Il volume è suddiviso in due parti. La prima riprende il tema del cattivo tedesco approfondendolo. La tesi di Forcardi è che nella memoria pubblica nazionale il mito dell’italiano “brava gente” e del cattivo tedesco ha portato a una memoria pubblica autoassolutoria. Nella seconda parte, invece, analizza le dinamiche di cambiamento della memoria pubblica dopo la caduta del Muro di Berlino e la fine della guerra fredda. Il titolo, proponendo quattro temi, ha una propria peculiarità per la costruzione e la decostruzione di una memoria pubblica ma sono collegati tra loro.

“Il filo rosso – ha sottolineato Focardi – è la rilevanza dello stereotipo del ‘bravo italiano’ che costituisce una memoria contraddittoria rispetto a quella degli altri Paesi europei. Gli altri avevano incentrato la memoria della Resistenza attribuendo ai nazisti il peso della colpa cosa che abbiamo fatto anche noi. Però il nostro ruolo non poteva essere quello degli altri Paesi perchè siamo stati culla del fascismo, in guerra dal ‘35, principali alleati dei nazisti. L’Italia rimuove e minimizza questa esperienza.

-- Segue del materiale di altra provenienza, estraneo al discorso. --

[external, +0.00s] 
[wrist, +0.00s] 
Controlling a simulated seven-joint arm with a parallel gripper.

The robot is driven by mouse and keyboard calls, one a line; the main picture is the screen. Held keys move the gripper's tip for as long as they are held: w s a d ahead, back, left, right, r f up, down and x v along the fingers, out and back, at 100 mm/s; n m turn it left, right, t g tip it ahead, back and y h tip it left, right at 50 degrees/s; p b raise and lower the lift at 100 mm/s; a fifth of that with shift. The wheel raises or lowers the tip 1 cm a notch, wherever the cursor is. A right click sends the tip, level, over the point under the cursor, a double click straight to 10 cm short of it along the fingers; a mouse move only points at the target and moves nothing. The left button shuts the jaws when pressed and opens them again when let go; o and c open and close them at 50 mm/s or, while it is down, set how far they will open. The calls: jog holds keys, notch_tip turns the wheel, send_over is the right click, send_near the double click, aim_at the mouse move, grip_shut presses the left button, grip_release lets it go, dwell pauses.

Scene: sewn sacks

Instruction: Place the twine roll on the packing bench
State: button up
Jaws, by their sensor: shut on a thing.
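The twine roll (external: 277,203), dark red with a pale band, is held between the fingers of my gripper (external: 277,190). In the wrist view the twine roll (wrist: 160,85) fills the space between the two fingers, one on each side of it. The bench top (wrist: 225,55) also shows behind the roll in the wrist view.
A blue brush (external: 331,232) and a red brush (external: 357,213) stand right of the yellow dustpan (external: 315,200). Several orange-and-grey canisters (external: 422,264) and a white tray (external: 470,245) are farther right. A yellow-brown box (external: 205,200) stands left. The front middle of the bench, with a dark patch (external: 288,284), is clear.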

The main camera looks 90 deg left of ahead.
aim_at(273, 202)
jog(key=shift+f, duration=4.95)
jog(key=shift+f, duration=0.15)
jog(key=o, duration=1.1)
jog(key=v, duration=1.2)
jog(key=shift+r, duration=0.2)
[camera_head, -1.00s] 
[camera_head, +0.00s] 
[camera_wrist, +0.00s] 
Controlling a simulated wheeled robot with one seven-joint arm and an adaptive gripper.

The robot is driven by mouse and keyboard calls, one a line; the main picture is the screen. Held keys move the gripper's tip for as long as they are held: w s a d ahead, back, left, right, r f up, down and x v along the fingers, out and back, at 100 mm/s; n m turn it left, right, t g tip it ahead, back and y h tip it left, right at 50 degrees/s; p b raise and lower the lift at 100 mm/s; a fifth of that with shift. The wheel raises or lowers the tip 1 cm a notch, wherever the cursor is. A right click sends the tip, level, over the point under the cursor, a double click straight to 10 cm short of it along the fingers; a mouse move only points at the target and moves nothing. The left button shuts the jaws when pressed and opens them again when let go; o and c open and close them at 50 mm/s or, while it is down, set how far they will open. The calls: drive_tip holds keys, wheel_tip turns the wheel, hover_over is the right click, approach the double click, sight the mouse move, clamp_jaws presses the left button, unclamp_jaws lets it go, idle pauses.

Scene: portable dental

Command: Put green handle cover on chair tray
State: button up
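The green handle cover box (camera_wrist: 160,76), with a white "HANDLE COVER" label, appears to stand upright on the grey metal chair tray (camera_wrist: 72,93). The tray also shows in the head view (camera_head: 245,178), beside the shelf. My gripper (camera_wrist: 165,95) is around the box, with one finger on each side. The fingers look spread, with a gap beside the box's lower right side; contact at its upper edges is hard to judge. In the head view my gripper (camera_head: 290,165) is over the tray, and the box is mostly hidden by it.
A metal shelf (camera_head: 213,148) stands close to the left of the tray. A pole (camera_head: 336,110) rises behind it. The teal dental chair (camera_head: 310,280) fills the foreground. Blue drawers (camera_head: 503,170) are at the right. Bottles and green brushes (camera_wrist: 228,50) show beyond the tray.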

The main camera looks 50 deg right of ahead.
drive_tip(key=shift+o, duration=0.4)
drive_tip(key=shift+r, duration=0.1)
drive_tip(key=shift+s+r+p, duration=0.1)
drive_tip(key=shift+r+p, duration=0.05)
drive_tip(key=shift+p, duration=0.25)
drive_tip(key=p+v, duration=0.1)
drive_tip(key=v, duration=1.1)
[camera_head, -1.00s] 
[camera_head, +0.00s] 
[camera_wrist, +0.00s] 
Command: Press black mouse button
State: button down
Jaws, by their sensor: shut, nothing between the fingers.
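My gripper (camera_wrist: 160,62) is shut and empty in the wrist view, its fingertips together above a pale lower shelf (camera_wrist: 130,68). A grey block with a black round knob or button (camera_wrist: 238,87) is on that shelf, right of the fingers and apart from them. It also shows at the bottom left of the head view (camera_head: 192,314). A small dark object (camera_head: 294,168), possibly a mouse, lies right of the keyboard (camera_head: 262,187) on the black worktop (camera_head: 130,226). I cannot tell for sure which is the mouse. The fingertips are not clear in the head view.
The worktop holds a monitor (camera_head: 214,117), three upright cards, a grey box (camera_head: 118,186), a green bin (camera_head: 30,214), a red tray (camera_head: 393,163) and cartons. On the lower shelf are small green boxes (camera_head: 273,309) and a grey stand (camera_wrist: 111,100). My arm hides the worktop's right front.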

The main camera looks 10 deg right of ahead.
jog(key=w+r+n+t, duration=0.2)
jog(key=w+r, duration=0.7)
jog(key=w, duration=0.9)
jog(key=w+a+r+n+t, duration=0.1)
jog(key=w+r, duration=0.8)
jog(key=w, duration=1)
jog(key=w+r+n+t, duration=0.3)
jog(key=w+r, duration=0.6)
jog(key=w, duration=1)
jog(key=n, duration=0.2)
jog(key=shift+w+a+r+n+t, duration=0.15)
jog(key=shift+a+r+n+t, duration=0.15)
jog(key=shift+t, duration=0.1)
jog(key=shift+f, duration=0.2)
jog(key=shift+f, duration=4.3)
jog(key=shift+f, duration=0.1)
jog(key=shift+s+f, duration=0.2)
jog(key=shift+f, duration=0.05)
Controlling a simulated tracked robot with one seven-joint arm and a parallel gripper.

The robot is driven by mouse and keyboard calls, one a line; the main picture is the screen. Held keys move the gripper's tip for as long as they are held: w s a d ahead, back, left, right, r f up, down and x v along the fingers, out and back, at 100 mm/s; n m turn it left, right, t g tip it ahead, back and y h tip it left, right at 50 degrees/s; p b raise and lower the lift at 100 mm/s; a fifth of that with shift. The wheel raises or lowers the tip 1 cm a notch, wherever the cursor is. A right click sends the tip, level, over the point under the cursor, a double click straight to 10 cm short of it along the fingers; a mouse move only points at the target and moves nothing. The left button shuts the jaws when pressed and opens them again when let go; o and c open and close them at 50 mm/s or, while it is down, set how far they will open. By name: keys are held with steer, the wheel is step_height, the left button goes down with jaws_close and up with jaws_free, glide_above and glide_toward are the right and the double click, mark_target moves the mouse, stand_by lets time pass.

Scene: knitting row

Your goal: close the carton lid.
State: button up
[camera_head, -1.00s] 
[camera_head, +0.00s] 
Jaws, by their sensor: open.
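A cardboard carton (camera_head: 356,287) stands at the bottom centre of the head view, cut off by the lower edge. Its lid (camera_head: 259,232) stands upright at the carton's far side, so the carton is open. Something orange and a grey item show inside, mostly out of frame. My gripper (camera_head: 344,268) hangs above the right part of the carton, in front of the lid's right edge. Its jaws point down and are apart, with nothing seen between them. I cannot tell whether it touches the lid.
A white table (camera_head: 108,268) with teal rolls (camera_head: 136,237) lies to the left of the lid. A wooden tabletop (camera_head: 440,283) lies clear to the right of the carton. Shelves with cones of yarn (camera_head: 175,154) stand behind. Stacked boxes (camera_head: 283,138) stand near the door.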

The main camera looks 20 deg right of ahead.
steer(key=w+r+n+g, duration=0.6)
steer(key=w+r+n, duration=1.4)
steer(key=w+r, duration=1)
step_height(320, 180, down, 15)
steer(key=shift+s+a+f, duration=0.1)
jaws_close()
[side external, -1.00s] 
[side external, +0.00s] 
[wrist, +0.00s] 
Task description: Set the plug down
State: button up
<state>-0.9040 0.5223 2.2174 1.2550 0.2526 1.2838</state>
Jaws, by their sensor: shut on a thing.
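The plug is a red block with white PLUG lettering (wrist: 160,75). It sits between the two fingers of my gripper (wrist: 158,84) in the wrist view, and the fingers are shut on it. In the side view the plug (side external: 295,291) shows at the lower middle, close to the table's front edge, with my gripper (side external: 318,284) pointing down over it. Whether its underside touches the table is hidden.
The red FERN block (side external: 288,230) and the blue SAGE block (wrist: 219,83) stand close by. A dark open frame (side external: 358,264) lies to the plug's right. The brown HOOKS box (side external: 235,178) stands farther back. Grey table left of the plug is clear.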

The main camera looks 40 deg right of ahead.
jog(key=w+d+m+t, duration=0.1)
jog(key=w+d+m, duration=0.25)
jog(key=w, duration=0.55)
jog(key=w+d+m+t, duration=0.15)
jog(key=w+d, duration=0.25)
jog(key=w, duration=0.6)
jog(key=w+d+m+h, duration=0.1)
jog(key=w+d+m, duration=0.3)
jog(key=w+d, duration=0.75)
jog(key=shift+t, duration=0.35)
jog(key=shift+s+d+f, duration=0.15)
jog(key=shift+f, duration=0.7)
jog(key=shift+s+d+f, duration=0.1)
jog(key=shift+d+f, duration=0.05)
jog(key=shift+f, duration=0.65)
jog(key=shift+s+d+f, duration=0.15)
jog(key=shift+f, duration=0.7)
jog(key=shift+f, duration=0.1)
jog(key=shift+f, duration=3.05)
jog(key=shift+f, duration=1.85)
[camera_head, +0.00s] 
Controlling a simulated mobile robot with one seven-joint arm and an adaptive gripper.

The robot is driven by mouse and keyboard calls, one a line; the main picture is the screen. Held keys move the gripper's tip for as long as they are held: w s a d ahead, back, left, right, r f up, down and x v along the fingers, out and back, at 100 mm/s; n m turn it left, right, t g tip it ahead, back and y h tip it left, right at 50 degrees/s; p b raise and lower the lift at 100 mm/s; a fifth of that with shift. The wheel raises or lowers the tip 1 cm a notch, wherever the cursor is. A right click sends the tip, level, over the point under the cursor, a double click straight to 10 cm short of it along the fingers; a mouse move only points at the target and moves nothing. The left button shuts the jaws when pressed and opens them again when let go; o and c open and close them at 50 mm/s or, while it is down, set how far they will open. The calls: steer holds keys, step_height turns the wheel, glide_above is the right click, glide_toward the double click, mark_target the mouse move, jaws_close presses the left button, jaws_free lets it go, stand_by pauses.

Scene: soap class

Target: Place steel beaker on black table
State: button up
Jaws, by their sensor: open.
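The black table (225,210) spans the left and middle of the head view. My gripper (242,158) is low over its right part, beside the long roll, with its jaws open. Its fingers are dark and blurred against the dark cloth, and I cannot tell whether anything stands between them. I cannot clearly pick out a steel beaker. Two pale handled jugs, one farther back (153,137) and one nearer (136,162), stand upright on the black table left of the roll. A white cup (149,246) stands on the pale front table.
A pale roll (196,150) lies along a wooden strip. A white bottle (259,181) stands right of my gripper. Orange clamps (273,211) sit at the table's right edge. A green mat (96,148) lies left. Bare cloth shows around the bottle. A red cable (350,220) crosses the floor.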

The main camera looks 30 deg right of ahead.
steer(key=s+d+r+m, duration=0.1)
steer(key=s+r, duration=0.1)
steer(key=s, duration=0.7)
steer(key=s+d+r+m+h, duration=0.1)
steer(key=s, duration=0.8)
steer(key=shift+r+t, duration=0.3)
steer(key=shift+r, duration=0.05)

Si partecipa alla guerra perchè si è obbligati da Mussolini, si aiutano gli ebrei e le popolazioni dei Paesi occupati. Questa immagine nasceva da esigenze comprensibili. Eravamo i perdenti e, da Badoglio in poi, l’obiettivo è stato quello di evitare al Paese una pace punitiva. Gli antifascisti avevano il terrore, la sindrome di Weimar, che, se l’Italia fosse stata punita, si sarebbe rifugiata nella destra eversiva e poi dovevano essere considerati anche dei meriti. Così si è sottolineata l’ immagine del ‘bravo italiano’ contro il ‘cattivo tedesco’ e questo ha creato una memoria distorsiva proprio perchè giudichiamo il fascismo sulla base del nazismo. Così facendo abbiamo rimosso molti crimini perchè, anche se non abbiamo perpetrato stermini di massa, ci siamo macchiati di rastrellamenti, deportazioni, fucilazioni, stragi, ma l’abbiamo rimosso. Lo stesso meccanismo scatta quando si dice che il fascismo ha avuto anche dei pregi”.

Il paragone costante con il nazismo ha svuotato il fascismo delle sue caratteristiche cruente. Poi ha proseguito così: “Fino al 1938 si è promossa l’ idea che italiani fossero estranei al fascismo anche se, al contrario, avevano applicato alla lettera le Leggi razziali. Si è detto anche che il Duce le aveva applicate per compiacere Hitler. Solo nel 1988, in occasione del 50esimo anniversario delle Leggi Razziali, si è evidenziato che i provvedimenti italiani furono molto più pesanti di quelli tedeschi decretando, ad esempio, l’espulsione dalle scuole”. E tanto altro. Il libro merita di essere letto per conoscere di più la storia patria.